What’s great is that you never know if they’re good or bad guys, their ultimate aim is never made clear.

That’s absolutely true. That’s the experience we have in our own lives with people who are working on us. Whoever is saying to you or to me, ‘this is where you’re failing’, or ‘this is your problem’, or ‘you need to…’, or ‘how come you can’t…?’, ‘what’s stopping you?’, we’re suspicious of them. We don’t know if they’re good or bad. They might be loving and gentle but they might be insisting that we do something hard. Or they might be threatening and suggesting that we might be doing something easy and good for us. So we are confused about it. Our experience of it is confusion.

And this goes with the fact that in the movie you show two people transform, the two most beautiful women in the cast, and the transformation looks disturbingly ugly, so you have this contrast between beauty and monstrosity.
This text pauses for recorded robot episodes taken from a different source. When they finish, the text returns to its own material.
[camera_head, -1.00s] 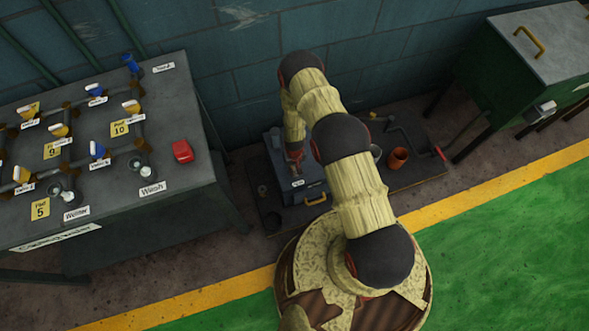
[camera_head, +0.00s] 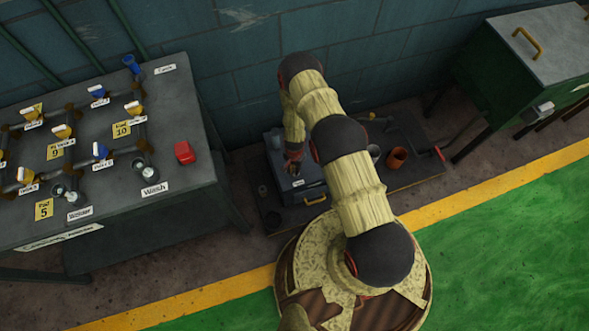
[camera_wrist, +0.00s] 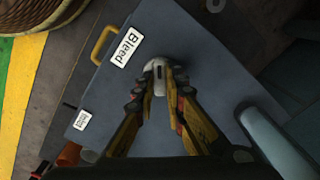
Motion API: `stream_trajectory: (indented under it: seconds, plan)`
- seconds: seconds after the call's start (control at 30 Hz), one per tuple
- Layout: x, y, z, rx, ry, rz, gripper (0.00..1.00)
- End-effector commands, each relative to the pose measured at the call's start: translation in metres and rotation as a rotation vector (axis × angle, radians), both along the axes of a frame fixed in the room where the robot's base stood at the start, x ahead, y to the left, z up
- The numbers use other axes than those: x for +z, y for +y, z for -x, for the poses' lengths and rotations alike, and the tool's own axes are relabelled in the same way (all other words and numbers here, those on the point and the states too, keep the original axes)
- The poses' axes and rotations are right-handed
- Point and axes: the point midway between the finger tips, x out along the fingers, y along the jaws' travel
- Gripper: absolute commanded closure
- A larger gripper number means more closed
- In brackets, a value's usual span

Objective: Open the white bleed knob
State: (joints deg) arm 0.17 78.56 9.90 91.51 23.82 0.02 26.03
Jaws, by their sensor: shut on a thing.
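The white bleed knob (camera_wrist: 155,66) shows in the wrist view on the top of a blue-grey box (camera_wrist: 200,45), beside a white label reading "Bleed" (camera_wrist: 126,48). My gripper (camera_wrist: 159,78) is shut on the knob, with one finger on each side of it; the fingertips partly cover it. In the head view my arm reaches down to the same box (camera_head: 312,190), and the knob is hidden there behind my gripper (camera_head: 293,168).
A yellow handle (camera_wrist: 103,45) is on the box's edge, near a second small label (camera_wrist: 82,120). An orange cup (camera_head: 397,157) stands on the dark platform to the right. A valve table (camera_head: 190,215) stands left, a green cabinet (camera_head: 500,90) right.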

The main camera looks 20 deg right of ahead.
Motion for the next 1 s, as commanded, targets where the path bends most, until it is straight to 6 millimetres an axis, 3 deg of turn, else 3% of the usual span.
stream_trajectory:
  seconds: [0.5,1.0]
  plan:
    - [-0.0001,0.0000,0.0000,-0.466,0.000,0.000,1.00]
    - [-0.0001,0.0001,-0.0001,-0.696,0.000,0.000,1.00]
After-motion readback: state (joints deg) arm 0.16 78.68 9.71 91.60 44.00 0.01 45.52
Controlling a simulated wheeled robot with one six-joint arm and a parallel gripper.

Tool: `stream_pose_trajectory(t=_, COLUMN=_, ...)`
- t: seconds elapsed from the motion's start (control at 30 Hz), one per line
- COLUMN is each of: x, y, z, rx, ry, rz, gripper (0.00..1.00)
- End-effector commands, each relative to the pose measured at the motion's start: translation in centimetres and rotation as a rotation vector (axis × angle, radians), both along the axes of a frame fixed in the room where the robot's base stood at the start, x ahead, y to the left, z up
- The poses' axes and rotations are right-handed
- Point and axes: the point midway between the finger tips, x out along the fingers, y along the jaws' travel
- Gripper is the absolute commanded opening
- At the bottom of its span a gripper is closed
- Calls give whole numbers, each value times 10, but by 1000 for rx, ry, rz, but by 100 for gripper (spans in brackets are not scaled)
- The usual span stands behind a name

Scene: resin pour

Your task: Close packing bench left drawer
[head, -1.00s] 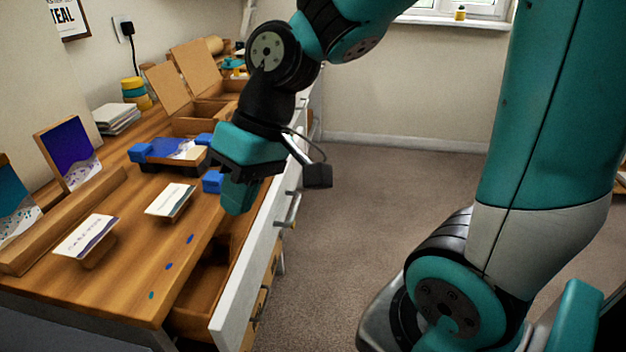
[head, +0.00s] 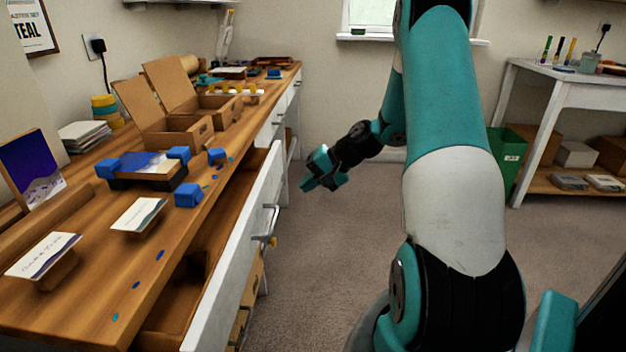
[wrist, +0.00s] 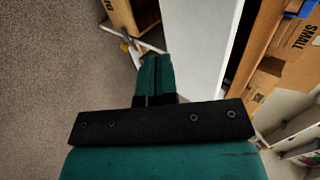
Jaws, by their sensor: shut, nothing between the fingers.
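The packing bench (head: 190,225) runs along the left of the head view. Its drawer (head: 240,250) stands pulled out, with the white front panel away from the bench edge and the wooden inside showing. A grey bar handle (head: 268,222) is on the outer face. My gripper (head: 307,184) is in the air on the aisle side of the drawer front, apart from it in the head view. In the wrist view its green fingers (wrist: 153,75) are together and empty, with the white drawer front (wrist: 195,45) just right of them.
Cardboard boxes (head: 185,125), blue clamp blocks (head: 188,195) and cards on stands (head: 138,214) are on the bench top. A white side table (head: 560,85) and a green bin (head: 505,155) stand at the right. The carpet (head: 320,270) between is clear.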

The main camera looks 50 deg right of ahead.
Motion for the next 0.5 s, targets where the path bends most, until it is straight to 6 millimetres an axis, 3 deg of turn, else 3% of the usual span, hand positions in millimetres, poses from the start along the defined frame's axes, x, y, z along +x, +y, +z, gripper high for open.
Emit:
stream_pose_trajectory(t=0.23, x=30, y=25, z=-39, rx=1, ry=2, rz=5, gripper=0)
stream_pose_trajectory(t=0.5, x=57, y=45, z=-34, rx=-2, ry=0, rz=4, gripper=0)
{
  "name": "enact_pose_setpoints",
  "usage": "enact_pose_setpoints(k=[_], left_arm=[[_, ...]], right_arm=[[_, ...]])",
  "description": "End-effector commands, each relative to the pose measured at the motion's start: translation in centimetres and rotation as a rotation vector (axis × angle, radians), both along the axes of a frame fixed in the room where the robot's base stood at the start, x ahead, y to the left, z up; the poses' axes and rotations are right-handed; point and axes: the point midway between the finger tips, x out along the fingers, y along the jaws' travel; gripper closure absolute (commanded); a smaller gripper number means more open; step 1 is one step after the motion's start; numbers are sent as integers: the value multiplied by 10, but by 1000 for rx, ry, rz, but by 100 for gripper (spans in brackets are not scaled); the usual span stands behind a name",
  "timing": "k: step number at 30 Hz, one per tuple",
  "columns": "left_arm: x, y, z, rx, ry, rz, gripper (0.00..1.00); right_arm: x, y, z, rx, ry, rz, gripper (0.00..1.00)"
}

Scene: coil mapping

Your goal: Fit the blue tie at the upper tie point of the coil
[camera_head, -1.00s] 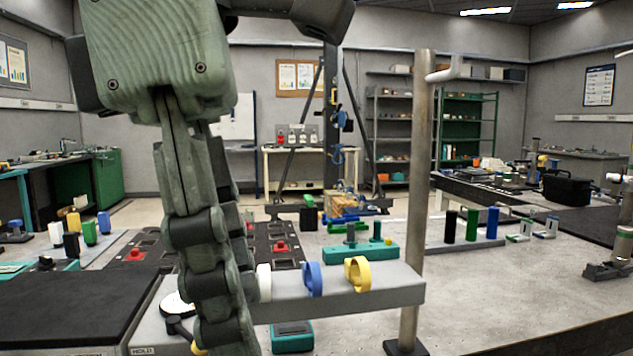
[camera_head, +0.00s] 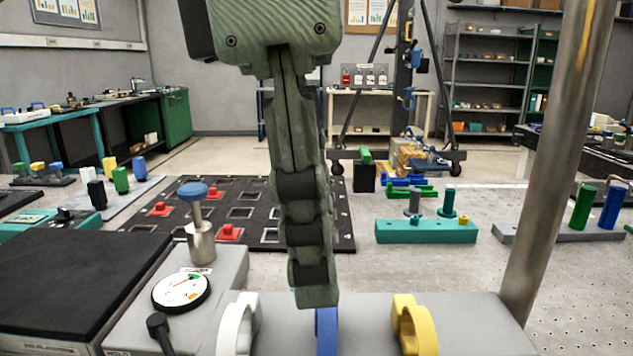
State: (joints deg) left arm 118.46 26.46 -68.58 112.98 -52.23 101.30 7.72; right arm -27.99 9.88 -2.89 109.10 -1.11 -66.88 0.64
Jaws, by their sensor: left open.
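The blue tie (camera_head: 327,332) stands on the grey block (camera_head: 470,318) at the bottom of the view, between a white tie (camera_head: 237,326) and a yellow tie (camera_head: 414,326). My left gripper (camera_head: 316,294) points down, seen nearly edge-on, its tips overlapping the top of the blue tie in the picture. It is open; I cannot tell whether its fingers are around the blue tie or in front of it. The lower part of the blue tie is cut off by the frame. I cannot make out the coil or its upper tie point. My right gripper is not in view.
A metal post (camera_head: 560,150) rises at the right. A dial gauge (camera_head: 181,291) and a blue-topped knob (camera_head: 193,190) are left of the gripper. A black board with red pieces (camera_head: 110,222) and a teal block (camera_head: 425,232) lie behind.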

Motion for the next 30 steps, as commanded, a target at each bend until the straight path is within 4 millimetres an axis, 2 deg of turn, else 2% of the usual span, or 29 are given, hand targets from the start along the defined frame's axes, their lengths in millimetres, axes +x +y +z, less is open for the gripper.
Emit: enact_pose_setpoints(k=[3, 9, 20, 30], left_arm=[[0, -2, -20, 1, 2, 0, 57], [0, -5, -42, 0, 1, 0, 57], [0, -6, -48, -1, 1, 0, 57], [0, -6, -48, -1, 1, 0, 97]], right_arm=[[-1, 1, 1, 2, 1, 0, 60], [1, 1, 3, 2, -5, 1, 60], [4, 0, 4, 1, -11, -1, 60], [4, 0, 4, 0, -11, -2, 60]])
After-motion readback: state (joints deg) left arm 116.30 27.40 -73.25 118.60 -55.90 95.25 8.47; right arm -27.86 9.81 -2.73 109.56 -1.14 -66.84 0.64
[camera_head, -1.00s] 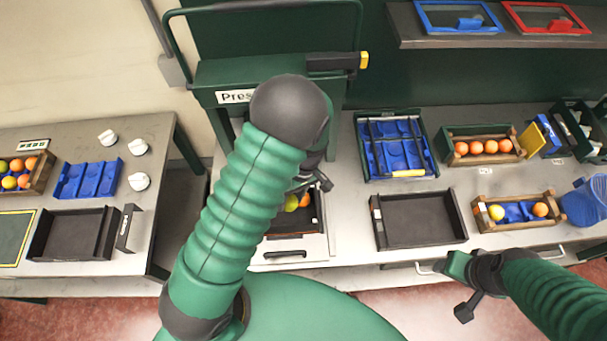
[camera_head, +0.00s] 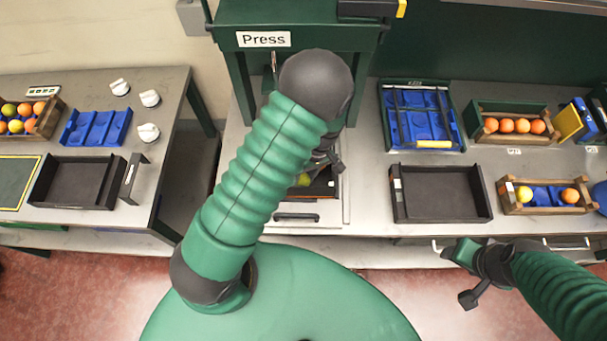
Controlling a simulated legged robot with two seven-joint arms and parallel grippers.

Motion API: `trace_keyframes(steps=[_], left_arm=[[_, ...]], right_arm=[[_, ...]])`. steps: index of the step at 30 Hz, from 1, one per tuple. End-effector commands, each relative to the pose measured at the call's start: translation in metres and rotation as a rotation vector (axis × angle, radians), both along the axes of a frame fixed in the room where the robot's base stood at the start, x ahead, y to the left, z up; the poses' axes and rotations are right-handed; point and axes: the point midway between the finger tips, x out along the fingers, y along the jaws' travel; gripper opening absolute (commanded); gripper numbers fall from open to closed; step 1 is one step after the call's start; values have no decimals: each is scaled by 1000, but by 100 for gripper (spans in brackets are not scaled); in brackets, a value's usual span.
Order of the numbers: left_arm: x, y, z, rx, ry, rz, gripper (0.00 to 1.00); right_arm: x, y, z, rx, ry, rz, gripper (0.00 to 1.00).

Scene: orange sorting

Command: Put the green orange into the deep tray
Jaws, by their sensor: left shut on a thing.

Yes, but that’s also about one of the things that we are terrified of: if we make that transformation we will become something horrible to ourselves and to others. Or not necessarily something horrible, but something unknown, and unknown and horrible are right next to each other. You can’t have them transform into something beautiful and lovely because that’s not how we experience the fear of transformation, that’s not how we experience the challenge of all these things. We’re afraid that there’s something ugly in us. Otherwise we wouldn’t be afraid of it. If it was just something beautiful that was going to be revealed it’d be very easy. We’re ashamed and terrified and disinclined. This is precisely the metaphor of the movie and how it operates throughout the whole film. And that’s what made me want to make it. Yes, it’s a genre movie, but it’s really a movie about spiritual existence.